* Begin *

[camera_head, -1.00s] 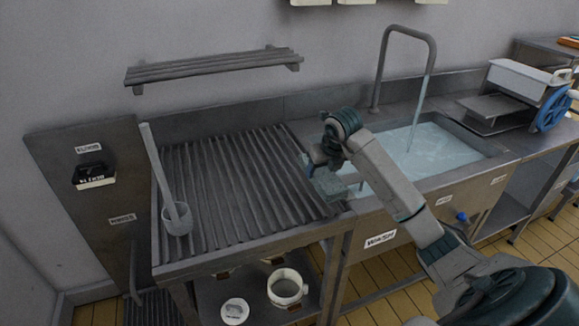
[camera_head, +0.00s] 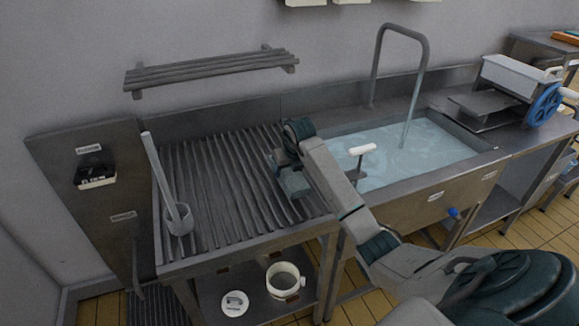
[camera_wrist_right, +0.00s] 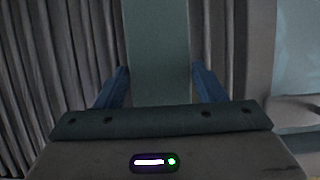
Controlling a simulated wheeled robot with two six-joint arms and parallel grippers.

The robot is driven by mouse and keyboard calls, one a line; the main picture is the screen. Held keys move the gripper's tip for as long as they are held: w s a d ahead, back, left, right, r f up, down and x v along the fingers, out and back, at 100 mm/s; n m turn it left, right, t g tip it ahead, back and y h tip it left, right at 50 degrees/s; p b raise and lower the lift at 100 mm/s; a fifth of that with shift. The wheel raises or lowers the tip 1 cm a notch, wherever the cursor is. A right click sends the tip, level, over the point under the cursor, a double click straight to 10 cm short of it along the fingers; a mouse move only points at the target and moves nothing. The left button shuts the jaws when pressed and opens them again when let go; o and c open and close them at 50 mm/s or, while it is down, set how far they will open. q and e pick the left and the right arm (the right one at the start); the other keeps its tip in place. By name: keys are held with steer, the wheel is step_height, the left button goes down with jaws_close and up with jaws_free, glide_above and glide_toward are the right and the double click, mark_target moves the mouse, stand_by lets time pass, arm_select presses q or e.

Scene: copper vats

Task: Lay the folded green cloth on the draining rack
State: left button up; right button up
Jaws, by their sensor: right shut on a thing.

* End *

### Goal of the exercise
Go through the listing above and write it out again exactly, dropping the pictures.

### Reply to the task
[camera_head, -1.00s] 
[camera_head, +0.00s] 
[camera_wrist_right, +0.00s] 
Controlling a simulated wheeled robot with two six-joint arms and parallel grippers.

The robot is driven by mouse and keyboard calls, one a line; the main picture is the screen. Held keys move the gripper's tip for as long as they are held: w s a d ahead, back, left, right, r f up, down and x v along the fingers, out and back, at 100 mm/s; n m turn it left, right, t g tip it ahead, back and y h tip it left, right at 50 degrees/s; p b raise and lower the lift at 100 mm/s; a fifth of that with shift. The wheel raises or lowers the tip 1 cm a notch, wherever the cursor is. A right click sends the tip, level, over the point under the cursor, a double click straight to 10 cm short of it along the fingers; a mouse move only points at the target and moves nothing. The left button shuts the jaws when pressed and opens them again when let go; o and c open and close them at 50 mm/s or, while it is down, set how far they will open. q and e pick the left and the right arm (the right one at the start); the other keeps its tip in place. By name: keys are held with steer, the wheel is step_height, the left button goes down with jaws_close and up with jaws_free, glide_above and glide_toward are the right and the double click, mark_target moves the mouse, stand_by lets time pass, arm_select presses q or e.

Scene: copper vats

Task: Lay the folded green cloth on the draining rack
State: left button up; right button up
Jaws, by their sensor: right shut on a thing.

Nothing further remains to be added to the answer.